Robert “Dr. Feelgood” Potts
Robert “Dr. Feelgood” Potts was born into a family of cotton sharecroppers near Greenwood, Mississippi, in 19?? (He’s shy about his age) . He remembers his father singing in the fields. For Christmas one year, the Potts children received a “juice-filled” wax harmonica. Potts kept his, learning to play a few notes. Soon, his parents bought him a real harmonica. In 1967, he moved to Memphis to start his career in music. He auditioned at Stax Recording and Hi Records, and in 1970, he wrote and recorded his first 45 single. He has released several CDs, and his daughter, Sheba Potts-Wright, is also a singer.
David Malone Kimbrough Jr
David Malone Kimbrough Jr. was born in 1965 in Holly Springs, Mississippi. His father is Hill Country Blues legend Junior Kimbrough. Under his father’s influence, David Kimbrough Jr. began singing and playing drums, bass, keyboard and guitar. He left home as a young man, lived in Chicago for a spell and eventually ended up in trouble in Mississippi. Kimbrough served several years at Parchman Penitentiary where he taught a young Mark “Mule Man” Massey to play guitar. He went on to record albums for labels like Fat Possum and Lucky 13 Records. Today, he lives in Arkansas and continues to perform.

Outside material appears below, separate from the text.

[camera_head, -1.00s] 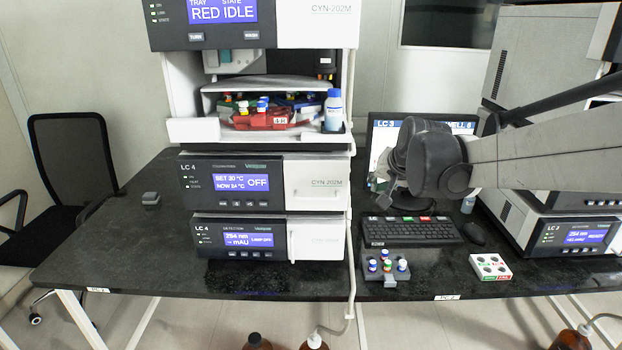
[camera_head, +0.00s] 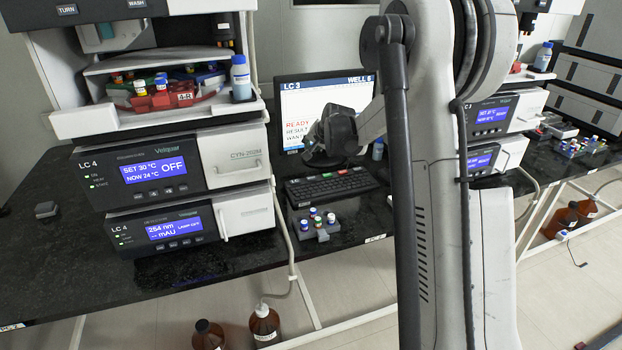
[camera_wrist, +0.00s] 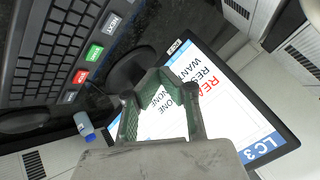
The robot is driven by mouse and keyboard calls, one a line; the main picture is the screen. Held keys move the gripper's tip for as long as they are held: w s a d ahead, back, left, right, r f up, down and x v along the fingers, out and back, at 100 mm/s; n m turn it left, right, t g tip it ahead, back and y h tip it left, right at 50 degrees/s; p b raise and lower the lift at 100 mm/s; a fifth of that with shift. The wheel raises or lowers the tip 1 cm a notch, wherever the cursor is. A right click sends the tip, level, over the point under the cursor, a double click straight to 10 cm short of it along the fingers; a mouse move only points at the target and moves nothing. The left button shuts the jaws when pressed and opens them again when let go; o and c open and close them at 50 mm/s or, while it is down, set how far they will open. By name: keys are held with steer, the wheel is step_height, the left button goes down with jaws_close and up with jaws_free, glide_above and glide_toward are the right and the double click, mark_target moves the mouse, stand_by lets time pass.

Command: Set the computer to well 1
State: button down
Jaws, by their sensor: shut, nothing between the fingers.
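The computer's monitor (camera_head: 330,95) stands at the back of the bench, headed LC 3 with a WELL number that looks like 8 or 6, not 1. Red READY and lines for RESULT and WANTED show below. In the wrist view the screen (camera_wrist: 222,85) is tilted and partly covered by my gripper. The keyboard (camera_head: 333,186) lies in front of the monitor. Its green and red keys show in the wrist view on the keyboard (camera_wrist: 65,50). My gripper (camera_wrist: 158,78) is shut and empty; in the head view my gripper (camera_head: 322,152) is dark, above the keyboard, before the screen.
A small rack with several capped vials (camera_head: 317,224) stands in front of the keyboard. The LC 4 stack (camera_head: 170,180) is on the left, another stack (camera_head: 490,125) on the right. A small bottle (camera_wrist: 84,126) stands near the monitor. My arm hides the bench right of the keyboard.

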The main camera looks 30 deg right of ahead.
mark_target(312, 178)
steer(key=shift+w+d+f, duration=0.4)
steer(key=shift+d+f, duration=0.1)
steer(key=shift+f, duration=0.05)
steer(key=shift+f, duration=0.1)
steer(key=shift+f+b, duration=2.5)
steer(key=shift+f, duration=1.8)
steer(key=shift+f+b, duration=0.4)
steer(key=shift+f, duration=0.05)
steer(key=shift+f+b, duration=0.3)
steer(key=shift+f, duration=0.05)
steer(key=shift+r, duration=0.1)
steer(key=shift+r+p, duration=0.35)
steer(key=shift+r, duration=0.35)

Roger Stolle co-moderator Part Two
Roger Stolle owns Cat Head Delta Blues & Folk Art in historic Clarksdale, Mississippi. He is a Blues Music Magazine columnist, Juke Joint Festival co-founder, Hidden History of Mississippi Blues author, and co-producer of the blues music films M for Mississippi and We Juke Up in Here. He is co-creator of the blues reality show Moonshine & Mojo Hands and a past recipient of both Keeping The Blues Alive and Blues Music Awards. An authority on Delta blues and tourism, he has been quoted in publications such as The New York Times, The Economist and Travel+Leisure. His web site is www.cathead.biz.